Friday , March 29 2024
Gone for over half a century, William Edward Burghardt Du Bois lives on through his thought and his prose. A new edition from Restless Books offers an excellent opportunity to broaden our perspective on questions of race in America by increasing our understanding of racism's history and sociology, enlightened by one of the country's most creative minds.

‘The Souls of Black Folk’ by W.E.B. Du Bois – An Appreciation

the souls of black folk w.e.b. du boisW.E.B. Du Bois’s The Souls of Black Folk, a fundamental American work of both sociology and literature, remains relevant, influential, and uncomfortably alive 114 years after its first publication in 1903. My first exposure to the book, however, has been this new edition from Restless Books. As a well-read, liberal-arts-educated white Jewish American, I finished its final chapter feeling my own soul had been expanded, my perspective widened, my mind enlightened and even amazed.

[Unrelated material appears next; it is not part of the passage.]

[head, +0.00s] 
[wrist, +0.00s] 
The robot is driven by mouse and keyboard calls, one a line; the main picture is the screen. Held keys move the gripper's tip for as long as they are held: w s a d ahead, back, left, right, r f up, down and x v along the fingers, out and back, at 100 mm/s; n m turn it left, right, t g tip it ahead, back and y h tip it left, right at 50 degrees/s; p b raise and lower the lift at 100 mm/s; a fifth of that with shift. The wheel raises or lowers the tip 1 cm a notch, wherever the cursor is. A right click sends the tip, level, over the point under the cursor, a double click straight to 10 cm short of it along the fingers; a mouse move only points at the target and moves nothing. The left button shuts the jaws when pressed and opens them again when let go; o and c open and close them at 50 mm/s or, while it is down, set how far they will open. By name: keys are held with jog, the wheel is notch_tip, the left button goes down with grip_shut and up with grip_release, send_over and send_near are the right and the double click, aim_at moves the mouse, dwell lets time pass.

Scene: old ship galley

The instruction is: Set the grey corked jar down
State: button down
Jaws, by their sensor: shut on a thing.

When I was in school in the 1970s and ’80s, the avatar of African-American literature was Richard Wright’s novel Native Son, the only book about the black American experience I remember ever being assigned to read aside from the much older Uncle Tom’s Cabin.

On the nonfiction side, the only African-American book I recall commonly being read by the general population of students – including the black students, if memory serves – was The Autobiography of Malcolm X.

As for Du Bois, although his long life lasted until 1963, the year I was born, he was presented to us as a historical figure in the cause of Civil Rights, rather than a writer whose work might actually be profitably read.

All these years later I’ve discovered that The Souls of Black Folk is a remarkable book of multiple dimensions, a literary masterpiece of commentary and sociology. In style it reflects its author’s classical education, but in other ways it is sui generis, and its importance can scarcely be overestimated. Vann R. Newkirk II writes in his new introduction that it is “the work that has most influenced” his own career:

Through his combination of reporting, commentary, cultural analysis, and history, I realized that my own intellectual development needed not be limited by genre or discipline.

Newkirk traces the book’s echoes in the writings of James Baldwin, Toni Morrison, and even Ta-Nehisi Coates. Reflecting on my own reading of Coates over the past few years, I now see a literary kinship between the old socialist and the modern-day advocate for reparations. Newkirk writes that Coates’s Between the World and Me “replays some of the fire and anguish of [Du Bois’s] musings about his own child and the veil.”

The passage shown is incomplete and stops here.